[Robot episode data]

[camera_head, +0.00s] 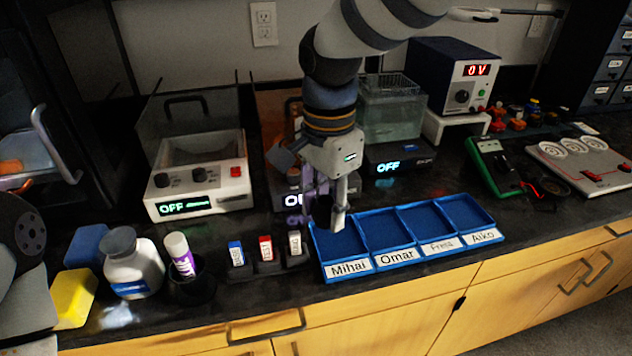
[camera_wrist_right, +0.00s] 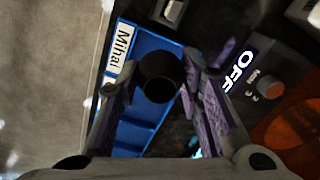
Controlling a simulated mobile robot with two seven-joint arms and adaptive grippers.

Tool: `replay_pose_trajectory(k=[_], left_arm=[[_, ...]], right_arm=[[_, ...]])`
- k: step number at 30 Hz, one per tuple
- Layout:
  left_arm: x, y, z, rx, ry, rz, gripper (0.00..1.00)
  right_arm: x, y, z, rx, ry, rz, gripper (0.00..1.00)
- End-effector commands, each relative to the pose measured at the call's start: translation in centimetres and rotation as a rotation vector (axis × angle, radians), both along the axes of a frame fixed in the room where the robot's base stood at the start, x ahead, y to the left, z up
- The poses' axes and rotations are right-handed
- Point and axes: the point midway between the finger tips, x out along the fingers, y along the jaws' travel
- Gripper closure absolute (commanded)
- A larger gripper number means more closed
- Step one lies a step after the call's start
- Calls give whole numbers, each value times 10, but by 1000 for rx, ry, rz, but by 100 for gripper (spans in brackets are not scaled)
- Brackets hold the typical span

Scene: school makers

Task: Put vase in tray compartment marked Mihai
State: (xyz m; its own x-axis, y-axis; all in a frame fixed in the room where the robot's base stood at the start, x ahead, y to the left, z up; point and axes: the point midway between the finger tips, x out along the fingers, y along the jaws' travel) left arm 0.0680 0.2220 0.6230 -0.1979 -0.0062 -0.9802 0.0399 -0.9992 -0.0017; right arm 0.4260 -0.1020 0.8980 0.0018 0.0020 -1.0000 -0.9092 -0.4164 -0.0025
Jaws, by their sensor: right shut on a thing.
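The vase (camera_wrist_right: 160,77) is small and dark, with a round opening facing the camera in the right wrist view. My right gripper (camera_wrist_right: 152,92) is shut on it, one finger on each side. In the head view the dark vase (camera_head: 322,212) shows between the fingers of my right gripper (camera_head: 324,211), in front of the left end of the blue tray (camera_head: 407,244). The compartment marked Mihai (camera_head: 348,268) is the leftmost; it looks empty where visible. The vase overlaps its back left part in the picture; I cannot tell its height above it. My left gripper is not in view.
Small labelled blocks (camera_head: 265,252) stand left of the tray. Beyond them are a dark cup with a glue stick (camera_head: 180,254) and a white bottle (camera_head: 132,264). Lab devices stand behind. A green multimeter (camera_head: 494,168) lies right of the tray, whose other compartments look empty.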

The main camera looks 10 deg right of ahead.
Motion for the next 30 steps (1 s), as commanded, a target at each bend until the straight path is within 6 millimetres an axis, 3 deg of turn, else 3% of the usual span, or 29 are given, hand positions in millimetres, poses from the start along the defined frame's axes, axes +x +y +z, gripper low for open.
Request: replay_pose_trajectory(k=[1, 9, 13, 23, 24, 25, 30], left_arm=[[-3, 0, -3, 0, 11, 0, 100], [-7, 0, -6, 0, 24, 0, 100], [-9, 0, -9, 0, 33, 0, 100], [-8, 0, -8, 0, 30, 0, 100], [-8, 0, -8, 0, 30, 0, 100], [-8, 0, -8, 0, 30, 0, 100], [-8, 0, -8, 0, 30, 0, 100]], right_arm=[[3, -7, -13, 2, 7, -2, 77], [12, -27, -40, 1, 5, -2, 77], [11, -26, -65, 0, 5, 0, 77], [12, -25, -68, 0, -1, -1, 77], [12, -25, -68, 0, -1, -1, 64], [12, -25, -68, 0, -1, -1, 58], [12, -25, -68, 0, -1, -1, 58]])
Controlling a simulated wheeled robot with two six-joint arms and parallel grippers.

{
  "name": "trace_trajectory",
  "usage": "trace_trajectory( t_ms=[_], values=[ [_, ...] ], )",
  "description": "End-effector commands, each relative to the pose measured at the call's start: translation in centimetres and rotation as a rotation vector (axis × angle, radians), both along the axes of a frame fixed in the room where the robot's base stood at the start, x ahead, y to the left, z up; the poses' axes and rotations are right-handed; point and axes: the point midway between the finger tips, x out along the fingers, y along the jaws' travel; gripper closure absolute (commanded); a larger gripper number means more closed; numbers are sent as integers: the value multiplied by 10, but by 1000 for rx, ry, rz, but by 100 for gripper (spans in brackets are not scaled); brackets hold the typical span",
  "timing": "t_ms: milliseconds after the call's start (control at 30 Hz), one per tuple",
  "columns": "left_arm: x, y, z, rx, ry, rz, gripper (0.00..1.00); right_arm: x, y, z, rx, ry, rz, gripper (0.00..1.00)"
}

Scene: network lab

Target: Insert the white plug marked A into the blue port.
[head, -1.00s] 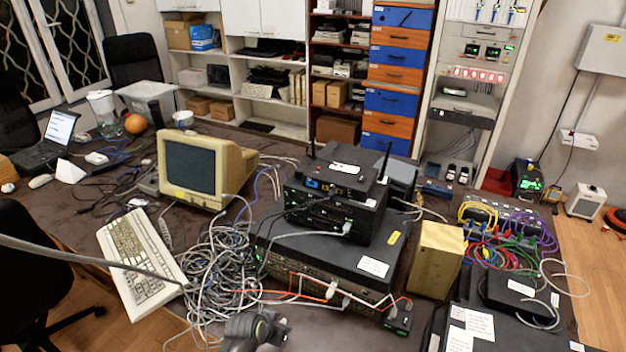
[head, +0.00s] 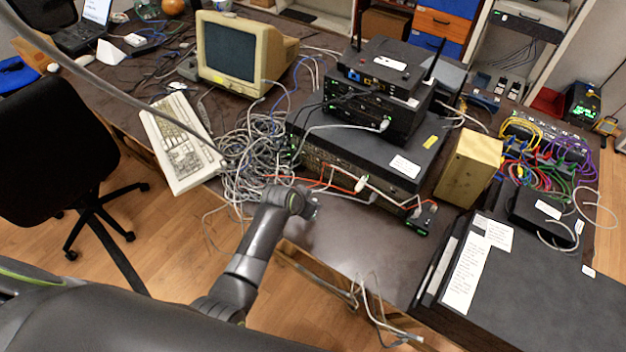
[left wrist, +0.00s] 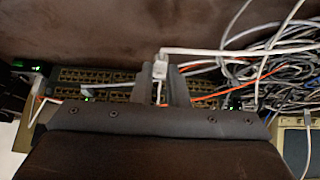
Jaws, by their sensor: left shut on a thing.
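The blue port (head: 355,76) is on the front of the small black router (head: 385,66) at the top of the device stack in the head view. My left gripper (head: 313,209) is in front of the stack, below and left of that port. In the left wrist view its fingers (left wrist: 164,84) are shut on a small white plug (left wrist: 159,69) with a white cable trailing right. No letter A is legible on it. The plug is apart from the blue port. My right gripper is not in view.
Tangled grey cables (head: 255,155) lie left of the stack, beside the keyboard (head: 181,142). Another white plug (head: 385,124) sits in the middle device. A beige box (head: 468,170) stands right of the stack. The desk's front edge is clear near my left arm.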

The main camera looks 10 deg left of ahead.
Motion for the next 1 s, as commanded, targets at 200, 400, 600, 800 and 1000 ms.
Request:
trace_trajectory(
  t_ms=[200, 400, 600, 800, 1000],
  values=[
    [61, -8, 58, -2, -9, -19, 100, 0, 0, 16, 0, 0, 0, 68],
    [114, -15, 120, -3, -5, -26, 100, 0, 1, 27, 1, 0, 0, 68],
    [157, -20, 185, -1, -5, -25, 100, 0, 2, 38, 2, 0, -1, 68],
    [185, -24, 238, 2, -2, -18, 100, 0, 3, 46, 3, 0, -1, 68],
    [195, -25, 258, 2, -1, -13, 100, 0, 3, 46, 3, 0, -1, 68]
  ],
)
==
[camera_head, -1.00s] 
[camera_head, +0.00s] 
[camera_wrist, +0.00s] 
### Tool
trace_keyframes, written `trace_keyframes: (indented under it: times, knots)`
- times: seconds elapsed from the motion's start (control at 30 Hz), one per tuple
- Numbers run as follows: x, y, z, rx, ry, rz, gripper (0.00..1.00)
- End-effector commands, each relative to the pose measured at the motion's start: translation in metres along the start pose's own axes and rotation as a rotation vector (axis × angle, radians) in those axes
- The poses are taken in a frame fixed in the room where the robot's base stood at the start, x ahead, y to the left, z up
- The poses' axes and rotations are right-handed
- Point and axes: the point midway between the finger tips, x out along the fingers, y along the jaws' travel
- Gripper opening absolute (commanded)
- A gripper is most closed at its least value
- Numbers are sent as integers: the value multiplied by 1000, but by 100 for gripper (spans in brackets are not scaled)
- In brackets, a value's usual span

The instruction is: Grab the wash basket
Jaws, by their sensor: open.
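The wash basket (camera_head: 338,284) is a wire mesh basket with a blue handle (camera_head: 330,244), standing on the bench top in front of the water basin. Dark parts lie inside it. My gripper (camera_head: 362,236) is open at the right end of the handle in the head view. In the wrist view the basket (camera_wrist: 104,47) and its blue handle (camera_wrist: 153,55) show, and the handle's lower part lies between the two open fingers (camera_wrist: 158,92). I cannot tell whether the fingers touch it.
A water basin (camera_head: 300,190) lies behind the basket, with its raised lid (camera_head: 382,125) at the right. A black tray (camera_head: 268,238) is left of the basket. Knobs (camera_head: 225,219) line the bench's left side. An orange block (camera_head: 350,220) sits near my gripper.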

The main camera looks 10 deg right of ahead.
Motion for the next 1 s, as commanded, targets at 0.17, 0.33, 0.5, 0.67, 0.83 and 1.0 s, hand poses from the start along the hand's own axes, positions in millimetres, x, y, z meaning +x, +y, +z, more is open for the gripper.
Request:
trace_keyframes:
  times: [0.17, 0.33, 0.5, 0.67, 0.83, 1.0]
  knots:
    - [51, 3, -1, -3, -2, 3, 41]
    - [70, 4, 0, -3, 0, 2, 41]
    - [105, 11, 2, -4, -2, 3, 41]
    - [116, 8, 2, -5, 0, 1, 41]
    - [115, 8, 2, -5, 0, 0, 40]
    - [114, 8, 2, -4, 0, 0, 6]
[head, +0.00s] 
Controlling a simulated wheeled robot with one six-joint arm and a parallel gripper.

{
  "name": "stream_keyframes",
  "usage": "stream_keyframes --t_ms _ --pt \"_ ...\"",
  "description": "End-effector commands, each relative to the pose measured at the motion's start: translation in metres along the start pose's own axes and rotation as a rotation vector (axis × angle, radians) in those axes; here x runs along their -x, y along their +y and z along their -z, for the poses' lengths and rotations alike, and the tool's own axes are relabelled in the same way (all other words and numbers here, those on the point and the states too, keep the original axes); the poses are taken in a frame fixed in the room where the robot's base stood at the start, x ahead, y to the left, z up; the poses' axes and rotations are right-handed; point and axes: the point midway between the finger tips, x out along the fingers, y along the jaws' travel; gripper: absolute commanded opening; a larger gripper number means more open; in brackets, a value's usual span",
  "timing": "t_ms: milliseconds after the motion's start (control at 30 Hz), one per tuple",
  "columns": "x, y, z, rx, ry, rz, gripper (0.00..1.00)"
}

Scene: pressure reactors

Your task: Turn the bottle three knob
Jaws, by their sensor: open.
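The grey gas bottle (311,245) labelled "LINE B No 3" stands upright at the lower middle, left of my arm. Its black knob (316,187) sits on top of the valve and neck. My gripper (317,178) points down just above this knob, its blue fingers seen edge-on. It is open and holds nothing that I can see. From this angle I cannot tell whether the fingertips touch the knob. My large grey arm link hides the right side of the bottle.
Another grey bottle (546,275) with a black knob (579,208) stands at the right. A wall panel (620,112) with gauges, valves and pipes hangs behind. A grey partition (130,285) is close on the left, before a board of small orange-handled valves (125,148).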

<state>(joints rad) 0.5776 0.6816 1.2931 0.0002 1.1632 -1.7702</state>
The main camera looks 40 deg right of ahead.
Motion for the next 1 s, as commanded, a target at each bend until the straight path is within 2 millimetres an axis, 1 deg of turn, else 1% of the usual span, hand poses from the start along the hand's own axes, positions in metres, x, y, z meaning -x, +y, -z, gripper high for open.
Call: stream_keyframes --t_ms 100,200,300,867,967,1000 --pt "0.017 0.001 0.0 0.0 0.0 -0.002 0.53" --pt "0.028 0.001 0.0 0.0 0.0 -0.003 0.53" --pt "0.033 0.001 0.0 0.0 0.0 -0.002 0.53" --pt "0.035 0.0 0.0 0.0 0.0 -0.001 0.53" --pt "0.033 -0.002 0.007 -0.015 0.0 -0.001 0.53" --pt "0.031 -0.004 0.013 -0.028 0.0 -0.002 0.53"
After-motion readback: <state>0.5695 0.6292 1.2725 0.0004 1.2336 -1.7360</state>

→ **Short exercise**: Within the material above, transcribe exactly the lines that run from the line holding "- Numbers run" through the line holding "- A gripper is most closed at its least value".

→ **The result**:
- Numbers run as follows: x, y, z, rx, ry, rz, gripper (0.00..1.00)
- End-effector commands, each relative to the pose measured at the motion's start: translation in metres along the start pose's own axes and rotation as a rotation vector (axis × angle, radians) in those axes
- The poses are taken in a frame fixed in the room where the robot's base stood at the start, x ahead, y to the left, z up
- The poses' axes and rotations are right-handed
- Point and axes: the point midway between the finger tips, x out along the fingers, y along the jaws' travel
- Gripper opening absolute (commanded)
- A gripper is most closed at its least value

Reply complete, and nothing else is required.